Die Rechtfertigung einer Konstitution hätte schon früher darin bestanden, dass sie die Mittel gewährt um auszugleichen. Eine Neuverteilung der Macht und des Wohlstandes war lange fällig, gerade die Neuverteilung, den Ausgleich hätte zu ihrer Zeit die Weimarer Verfassung gewährleisten sollen. Sie hat vorgegeben demokratisch zu sein, wollte es wohl sein, aber konnte nicht. Ihr war verboten, den Existenzkampf zu mildern, wenn nicht abzuschaffen. Der Sinn einer zeitgemäßen Verfassung läge in den gesetzlichen Handhaben, die sie gibt, um ein Volk, das ganze Volk, zu befreien von der Not und dem Zwang des Existenzkampfes.

Damit entfällt der entscheidende Vorsprung einer kapitalistischen Klasse, die übrigens verschwindet, sobald der Grundbesitz aufgeteilt, die Grundstoffe der Wirtschaft, mitsamt den Banken öffentlicher Besitz werden.

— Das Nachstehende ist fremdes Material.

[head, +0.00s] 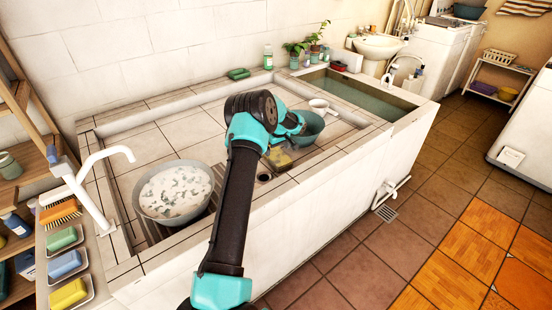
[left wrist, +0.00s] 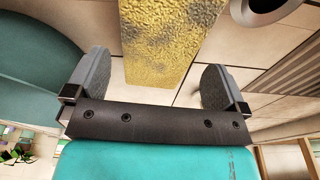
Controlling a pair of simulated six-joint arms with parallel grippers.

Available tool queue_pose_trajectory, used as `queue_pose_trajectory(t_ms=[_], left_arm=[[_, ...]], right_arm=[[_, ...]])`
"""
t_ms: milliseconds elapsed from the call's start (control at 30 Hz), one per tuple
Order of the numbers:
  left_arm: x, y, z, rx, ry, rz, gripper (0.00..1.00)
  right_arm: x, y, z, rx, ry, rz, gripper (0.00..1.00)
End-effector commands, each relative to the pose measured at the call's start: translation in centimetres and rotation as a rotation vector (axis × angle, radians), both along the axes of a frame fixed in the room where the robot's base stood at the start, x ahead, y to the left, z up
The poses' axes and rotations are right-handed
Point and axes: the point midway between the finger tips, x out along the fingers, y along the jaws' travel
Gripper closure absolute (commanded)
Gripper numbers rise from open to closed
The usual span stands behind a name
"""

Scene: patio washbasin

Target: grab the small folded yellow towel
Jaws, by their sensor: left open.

So behandelt man eine Verfassung, wenn das Zeitalter nach verwirklichtem Sozialismus drängt, nach einer – nur sozialistisch erreichbaren – Demokratie, einer richtigen Bewertung des Lebens, und die ist jetzt sozialistisch. Beiseite bleibt, als unrealistisch, die Diktatur einer Partei. Der Vorstand des Parlamentes, der die Exekutive bildet, soll mehrere Parteien enthalten. Vorausgesetzt wird offenbar die allseitige Anerkennung der Demokratie als einer sozialistisch begriffenen Gegebenheit, – was immerhin Optimismus bedingt. Wer stark ist, darf Optimist sein. Wer die ganze Wahrheit wünscht, rechnet mit der Verschiedenheit der Meinungen, und der relativen Vernünftigkeit aller.